Sur un autre bronze ( Photo 9) on voit à l’avers un canard à gauche entouré d’une ligne perlée, face à face avec un caneton surmontant un globule perlé. Au revers un cavalier à droite galope sur une ligne de sol. ( 2,26g 14mm). La Photo 10 qui suit est de lecture difficile pour l’avers : un sanglier à droite est surmonté de fougères ; des globules cerclés ou non sont dans le champ. Ce droit mérite un examen plus attentif ; la partie inférieure des tiges de fougères a été incurvée pour former un nez, la partie haute évoquant une coiffure avec raie médiane ; deux petits globules de chaque côté figurent les yeux. La description du bronze d’Ambleny par Simone Scheers pourrait convenir : « tête humaine très stylisée » de face, « un sanglier occupe l’emplacement de la bouche ». Ici la tête apparaît comme une représentation symbolique de la forêt. Le revers montre un cheval au galop à gauche, « cornes «    dressées et langue pendante enroulée à son extrémité ; un bucrane au-dessus de l’animal ( 1,98g 15mm).

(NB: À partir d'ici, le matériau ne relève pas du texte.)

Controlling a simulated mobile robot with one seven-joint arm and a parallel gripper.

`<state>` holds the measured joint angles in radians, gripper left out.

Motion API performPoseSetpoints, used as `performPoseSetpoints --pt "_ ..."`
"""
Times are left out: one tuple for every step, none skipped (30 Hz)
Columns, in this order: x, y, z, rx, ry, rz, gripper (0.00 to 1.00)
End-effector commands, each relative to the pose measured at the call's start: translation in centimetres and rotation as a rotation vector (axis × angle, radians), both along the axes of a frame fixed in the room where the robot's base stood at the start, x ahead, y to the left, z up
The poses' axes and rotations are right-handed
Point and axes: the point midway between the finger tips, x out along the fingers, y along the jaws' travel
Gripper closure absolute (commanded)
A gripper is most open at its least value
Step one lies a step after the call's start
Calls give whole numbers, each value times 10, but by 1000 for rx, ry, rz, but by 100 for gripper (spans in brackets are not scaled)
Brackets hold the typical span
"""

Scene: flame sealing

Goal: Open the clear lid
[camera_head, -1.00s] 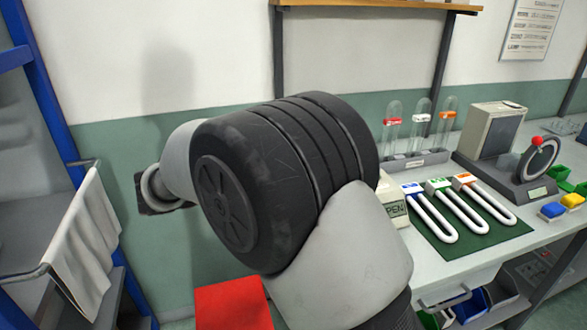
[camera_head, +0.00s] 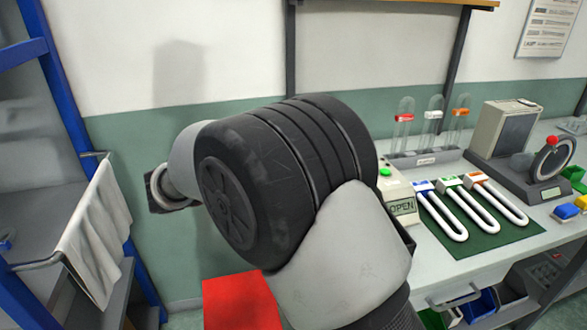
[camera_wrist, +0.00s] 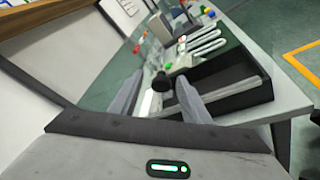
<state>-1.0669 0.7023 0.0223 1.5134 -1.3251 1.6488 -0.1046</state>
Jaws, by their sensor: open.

La Photo 11 nous permet d’observer au droit deux protomés de chevaux adossés, à tête d’oiseau et crinière perlée ; un X partiellement barré au-dessus, un S dessous ; des globules cerclés parsèment le champ. Au revers, c’est un cheval au galop à gauche, cornes dressées et gueule largement ouverte ; un oiseau-conducteur est perché sur la crinière et derrière lui on distingue une roue crantée avec moyeu et rayons ; des globules cerclés dans le champ ( 2,20g 16mm).

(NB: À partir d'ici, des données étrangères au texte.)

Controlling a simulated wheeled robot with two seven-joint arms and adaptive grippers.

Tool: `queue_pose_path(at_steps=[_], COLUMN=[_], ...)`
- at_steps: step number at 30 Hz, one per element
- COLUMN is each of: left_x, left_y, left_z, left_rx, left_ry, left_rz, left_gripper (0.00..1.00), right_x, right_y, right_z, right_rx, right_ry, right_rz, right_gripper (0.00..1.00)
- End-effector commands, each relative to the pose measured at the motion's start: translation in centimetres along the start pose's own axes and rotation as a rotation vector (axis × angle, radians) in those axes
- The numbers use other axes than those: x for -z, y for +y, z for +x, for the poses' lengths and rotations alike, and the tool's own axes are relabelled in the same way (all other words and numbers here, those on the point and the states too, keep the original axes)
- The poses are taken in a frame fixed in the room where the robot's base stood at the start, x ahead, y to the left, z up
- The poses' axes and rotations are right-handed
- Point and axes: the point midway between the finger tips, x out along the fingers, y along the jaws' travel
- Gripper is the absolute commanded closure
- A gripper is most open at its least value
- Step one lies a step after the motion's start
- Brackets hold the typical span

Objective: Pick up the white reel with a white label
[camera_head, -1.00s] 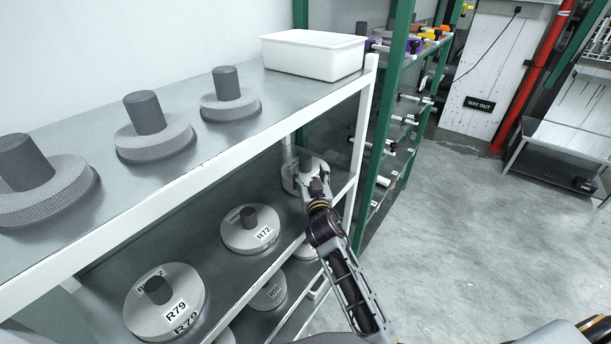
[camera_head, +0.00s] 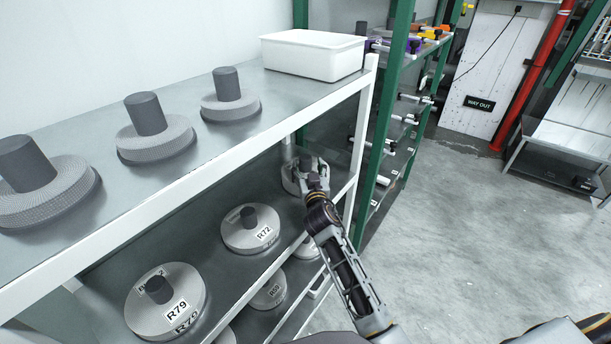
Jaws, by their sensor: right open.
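White reels with dark grey hubs lie flat on the middle shelf. One reel (camera_head: 165,300) at the near end has a white R79 label, and another reel (camera_head: 250,231) has a white R72 label. A third white reel (camera_head: 290,172) lies at the far right end of that shelf, partly covered by my right gripper, so I cannot see a label on it. My right gripper (camera_head: 307,172) is open, with its fingers beside this reel's dark hub; I cannot tell whether they touch it. My left gripper is not in view.
The upper shelf's white front rail (camera_head: 215,165) runs above the reels. Several grey reels (camera_head: 230,97) and a white bin (camera_head: 313,54) stand on the upper shelf. A green rack post (camera_head: 379,130) stands close right of the gripper.

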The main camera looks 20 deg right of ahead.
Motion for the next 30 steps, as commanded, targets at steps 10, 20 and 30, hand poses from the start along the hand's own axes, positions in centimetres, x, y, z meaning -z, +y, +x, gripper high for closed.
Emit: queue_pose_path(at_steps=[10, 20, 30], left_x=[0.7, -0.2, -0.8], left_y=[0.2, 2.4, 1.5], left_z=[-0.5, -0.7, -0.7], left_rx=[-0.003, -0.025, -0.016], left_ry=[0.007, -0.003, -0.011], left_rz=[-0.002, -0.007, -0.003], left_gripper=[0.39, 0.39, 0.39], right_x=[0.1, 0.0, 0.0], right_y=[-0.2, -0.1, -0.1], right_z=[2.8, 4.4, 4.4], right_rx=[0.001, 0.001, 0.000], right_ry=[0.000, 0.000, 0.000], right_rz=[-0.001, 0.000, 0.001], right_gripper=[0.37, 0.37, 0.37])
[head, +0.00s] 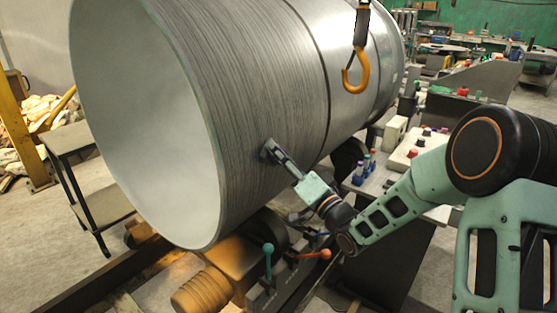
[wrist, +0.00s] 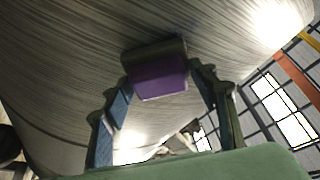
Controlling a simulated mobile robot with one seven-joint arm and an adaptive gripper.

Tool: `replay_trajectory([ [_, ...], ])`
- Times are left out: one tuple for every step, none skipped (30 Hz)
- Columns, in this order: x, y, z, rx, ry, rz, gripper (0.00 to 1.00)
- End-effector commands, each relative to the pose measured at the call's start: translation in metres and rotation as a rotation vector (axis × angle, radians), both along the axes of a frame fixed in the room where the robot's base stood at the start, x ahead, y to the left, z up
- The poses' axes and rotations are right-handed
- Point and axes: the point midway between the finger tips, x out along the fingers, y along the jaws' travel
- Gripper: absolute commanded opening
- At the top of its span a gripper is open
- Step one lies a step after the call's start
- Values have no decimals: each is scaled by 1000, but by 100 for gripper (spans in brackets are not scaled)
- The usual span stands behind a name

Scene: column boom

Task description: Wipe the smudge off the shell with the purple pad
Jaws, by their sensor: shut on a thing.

Plusieurs exemplaires de ce bronze ont été trouvés lors des fouilles du Tetelbierg au Luxembourg et L. Reding ajoutait à leur sujet : « ces monnaies m’ont émerveillé par la beauté du dessin et la pureté des lignes…Vraiment le graveur de cette monnaie était un grand artiste ! » Il aurait probablement eu la même réaction devant la précédente.

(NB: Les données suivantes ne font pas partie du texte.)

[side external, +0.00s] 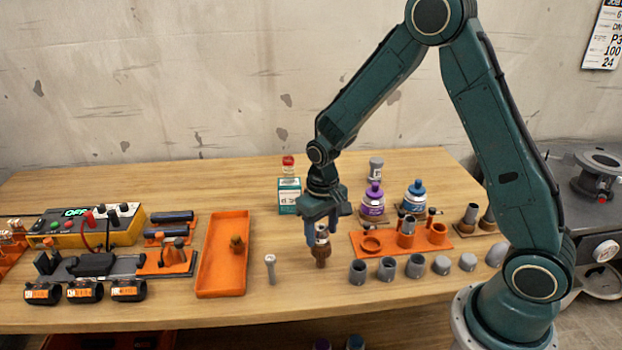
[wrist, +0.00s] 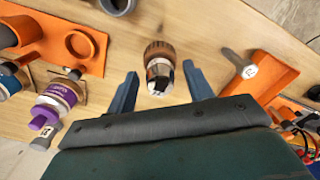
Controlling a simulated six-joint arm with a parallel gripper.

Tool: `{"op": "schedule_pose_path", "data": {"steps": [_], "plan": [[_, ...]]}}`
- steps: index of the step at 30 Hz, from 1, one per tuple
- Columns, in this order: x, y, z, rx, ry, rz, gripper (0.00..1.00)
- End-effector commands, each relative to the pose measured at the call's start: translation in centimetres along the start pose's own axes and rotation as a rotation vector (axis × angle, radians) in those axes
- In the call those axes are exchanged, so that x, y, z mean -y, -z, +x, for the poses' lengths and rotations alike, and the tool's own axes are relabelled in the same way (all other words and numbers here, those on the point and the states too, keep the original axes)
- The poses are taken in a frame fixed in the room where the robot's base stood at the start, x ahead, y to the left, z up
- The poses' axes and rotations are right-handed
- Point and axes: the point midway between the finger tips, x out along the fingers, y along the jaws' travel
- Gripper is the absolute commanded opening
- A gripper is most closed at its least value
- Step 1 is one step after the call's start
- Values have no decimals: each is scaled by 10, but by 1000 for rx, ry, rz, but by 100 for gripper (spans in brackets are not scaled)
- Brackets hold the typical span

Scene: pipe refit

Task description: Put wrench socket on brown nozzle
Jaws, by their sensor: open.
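The brown nozzle (side external: 320,256) stands on the bench right of the orange tray, and its ribbed brown collar shows in the wrist view (wrist: 158,48). A shiny silver piece that looks like the wrench socket (side external: 321,236) is in line with the nozzle, at its upper end. In the wrist view this silver piece (wrist: 160,76) sits against the brown collar. My gripper (side external: 321,231) points down over them. Its two blue fingers are apart, one on each side of the silver piece, with visible gaps in the wrist view (wrist: 159,72).
An orange tray (side external: 207,291) with a small brass part lies to the left. A silver bolt-like piece (side external: 270,268) stands between tray and gripper. Several grey pipe caps (side external: 387,268) and an orange holder plate (side external: 367,252) stand close on the right. Purple (side external: 373,203) and blue (side external: 415,196) bottles stand behind.

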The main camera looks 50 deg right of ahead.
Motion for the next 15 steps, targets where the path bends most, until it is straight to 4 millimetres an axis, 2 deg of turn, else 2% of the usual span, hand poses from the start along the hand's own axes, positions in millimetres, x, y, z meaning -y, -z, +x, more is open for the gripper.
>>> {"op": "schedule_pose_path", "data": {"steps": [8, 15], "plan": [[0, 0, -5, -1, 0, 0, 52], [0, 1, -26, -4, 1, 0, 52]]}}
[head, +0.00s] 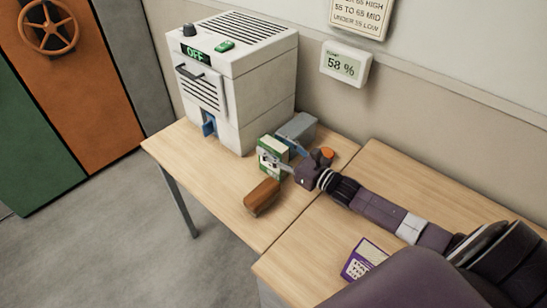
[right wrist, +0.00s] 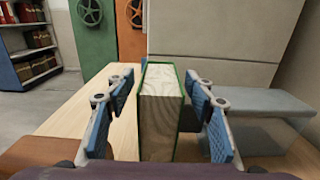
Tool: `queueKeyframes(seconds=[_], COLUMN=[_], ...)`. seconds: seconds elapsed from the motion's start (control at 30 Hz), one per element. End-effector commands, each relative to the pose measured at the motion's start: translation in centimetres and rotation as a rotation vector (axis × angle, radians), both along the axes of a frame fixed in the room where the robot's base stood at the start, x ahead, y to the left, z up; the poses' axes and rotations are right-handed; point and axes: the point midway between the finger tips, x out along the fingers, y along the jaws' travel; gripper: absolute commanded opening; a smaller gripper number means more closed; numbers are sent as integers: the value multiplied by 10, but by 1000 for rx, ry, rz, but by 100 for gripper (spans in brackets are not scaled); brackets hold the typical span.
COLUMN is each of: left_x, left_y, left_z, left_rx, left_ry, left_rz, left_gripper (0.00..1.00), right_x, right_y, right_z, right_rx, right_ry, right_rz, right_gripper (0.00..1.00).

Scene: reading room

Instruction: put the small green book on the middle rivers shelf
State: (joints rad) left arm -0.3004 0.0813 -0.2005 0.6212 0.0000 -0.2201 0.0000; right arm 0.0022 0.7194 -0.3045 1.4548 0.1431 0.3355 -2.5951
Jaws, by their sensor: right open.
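The small green book (head: 272,150) stands upright on the wooden table beside the white machine. In the right wrist view the green book (right wrist: 162,110) shows its pale page edges toward me, framed by green covers. My right gripper (head: 279,159) is open around it. My left gripper is not in view. A bookshelf (right wrist: 38,50) shows at the upper left of the wrist view; its labels cannot be read.
A white machine (head: 235,75) reading OFF stands behind the book. A grey-blue block (head: 298,129) and a brown block (head: 262,196) lie close to the gripper. A purple book (head: 364,258) is on the nearer table. Orange and green doors stand at the left.

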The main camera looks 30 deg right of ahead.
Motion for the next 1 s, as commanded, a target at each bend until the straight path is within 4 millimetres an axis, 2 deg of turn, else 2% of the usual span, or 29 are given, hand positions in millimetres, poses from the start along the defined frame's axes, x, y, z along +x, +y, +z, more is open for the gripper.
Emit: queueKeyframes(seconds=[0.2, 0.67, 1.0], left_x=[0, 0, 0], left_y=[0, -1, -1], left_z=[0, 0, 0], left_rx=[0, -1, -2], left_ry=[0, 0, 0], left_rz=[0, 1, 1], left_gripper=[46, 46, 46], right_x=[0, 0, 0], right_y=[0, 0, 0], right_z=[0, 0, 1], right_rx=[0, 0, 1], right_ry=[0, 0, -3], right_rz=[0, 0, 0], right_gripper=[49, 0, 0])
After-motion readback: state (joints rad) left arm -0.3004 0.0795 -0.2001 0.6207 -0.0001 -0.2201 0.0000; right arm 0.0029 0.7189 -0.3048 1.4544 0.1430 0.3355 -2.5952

En définitive, l’esprit d’indépendance et le caractère combatif des Morins les ont conduits à figurer parm i les derniers opposants à Rome et à frapper monnaie. Seuls les bronzes permettent d’apprécier la facture parfois fantaisiste mais toujours originale et caractéristique de certaines monnaies émises dans le pagus de Boulogne tout en révélant la liberté d’expression et le non-conformisme de ses habitants.